劇団員殺害「DNA1000人鑑定」の不気味!お手軽捜査・証拠集めで冤罪の温床にならないか
私が住んでいる中野で起きた25歳の劇団員・加賀谷理沙さん殺しは、事件当時近くに住んでいた戸倉高広容疑者(37)が逮捕されたが、その捜査のやり方にやや首を傾げざるを得ない。加賀谷さんから検出されたDNAを基に、近隣住民を含めて1000人以上のDNA鑑定をやり、実家に引っ越していた戸倉容疑者からも任意でDNAの提出を受けていたと週刊文春(週刊新潮によると被害者宅から半径500メートル圏内に住む75歳以下の成人男性に対して行った)は報じている。
同じ鑑定結果が出る人間は9兆4000億人に2人しかいないというから、残された証拠の分析と地道な地取りを重ねて犯人を追うよりも、警察にとってはありがたい「証拠」であろう。しかし、真犯人が誰かのDNAを相手に知られずに何らかの方法で入手し、殺害した人間に付着させて逃亡したとしたらどうなるのだろうか。
今回の場合も、容疑者は現時点では完全に自白してはいないようだ。自白も証拠もなくて、DNAだけを「証拠の王様」にしてしまうことで冤罪事件が再び起きることはないのだろうか。また、DNAさえわかれば犯人を見つけやすいと、日本人全員のDNAをマイナンバーに登録せよと、愚かな為政者が号令をかける心配はないのだろうか。

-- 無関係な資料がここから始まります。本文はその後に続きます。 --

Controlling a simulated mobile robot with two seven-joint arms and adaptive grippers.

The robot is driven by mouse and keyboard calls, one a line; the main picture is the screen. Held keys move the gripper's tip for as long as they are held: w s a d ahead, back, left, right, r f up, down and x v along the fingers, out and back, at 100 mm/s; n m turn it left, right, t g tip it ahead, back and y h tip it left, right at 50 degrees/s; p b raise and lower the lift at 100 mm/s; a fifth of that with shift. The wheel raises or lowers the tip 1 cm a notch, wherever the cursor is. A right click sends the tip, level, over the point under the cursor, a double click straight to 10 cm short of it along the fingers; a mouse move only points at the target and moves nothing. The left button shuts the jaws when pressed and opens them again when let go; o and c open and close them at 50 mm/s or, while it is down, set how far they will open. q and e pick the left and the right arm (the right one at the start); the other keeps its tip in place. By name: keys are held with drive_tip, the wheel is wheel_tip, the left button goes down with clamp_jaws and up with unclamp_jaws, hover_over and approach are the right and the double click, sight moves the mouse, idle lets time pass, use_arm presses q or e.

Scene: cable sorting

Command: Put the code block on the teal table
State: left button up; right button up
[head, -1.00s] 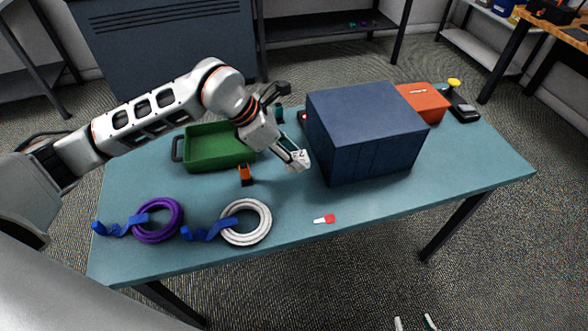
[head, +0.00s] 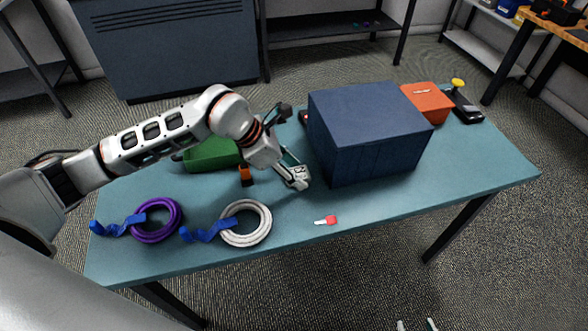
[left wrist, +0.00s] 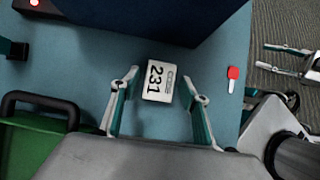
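The code block (left wrist: 158,86) is a small white block with "231" on its face. In the left wrist view it lies over the teal table (left wrist: 115,55), between the fingertips of my left gripper (left wrist: 161,76), with a gap on each side. In the head view the block (head: 299,173) is partly hidden by the fingers of my left gripper (head: 295,180), low at the teal table (head: 330,245), left of the blue box. Full contact with the table is hard to tell. My right gripper (head: 416,325) is open and empty beyond the table's front edge.
A large blue box (head: 365,130) stands close to the right. An orange case (head: 428,103) is at back right. The front right is clear.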

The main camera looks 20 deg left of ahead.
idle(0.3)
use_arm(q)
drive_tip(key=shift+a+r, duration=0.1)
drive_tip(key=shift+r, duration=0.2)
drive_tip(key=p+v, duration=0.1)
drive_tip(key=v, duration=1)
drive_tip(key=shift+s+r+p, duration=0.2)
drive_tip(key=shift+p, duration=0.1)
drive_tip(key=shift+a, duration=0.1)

この延長線上で、人工知能が囲碁王者を破ったことを手放しで褒め称えるのはいかがなものかという週刊新潮の記事を紹介しておく。人工知能の発達は目覚ましいものがあり、いずれは農作物の栽培や建築、コールセンターでの応対や通訳、翻訳もこなせるようになるという。
それは今ある仕事の半分は人工知能によって代替がきくということだから、人間はいらないということになる。人工知能は人間を超えられないという考えも過去のものになり、「人工知能が精神病になることで作り損なうと、サイコパスの殺人鬼みたいな人工知能が生まれる可能性だってある」(神戸大学・松田卓也名誉教授)。人工知能を使った武器やロボットを開発し、世界征服を目指す為政者も出てくるかもしれない。もはや手塚治虫が描いたSFの世界は、現実になろうとしているのである。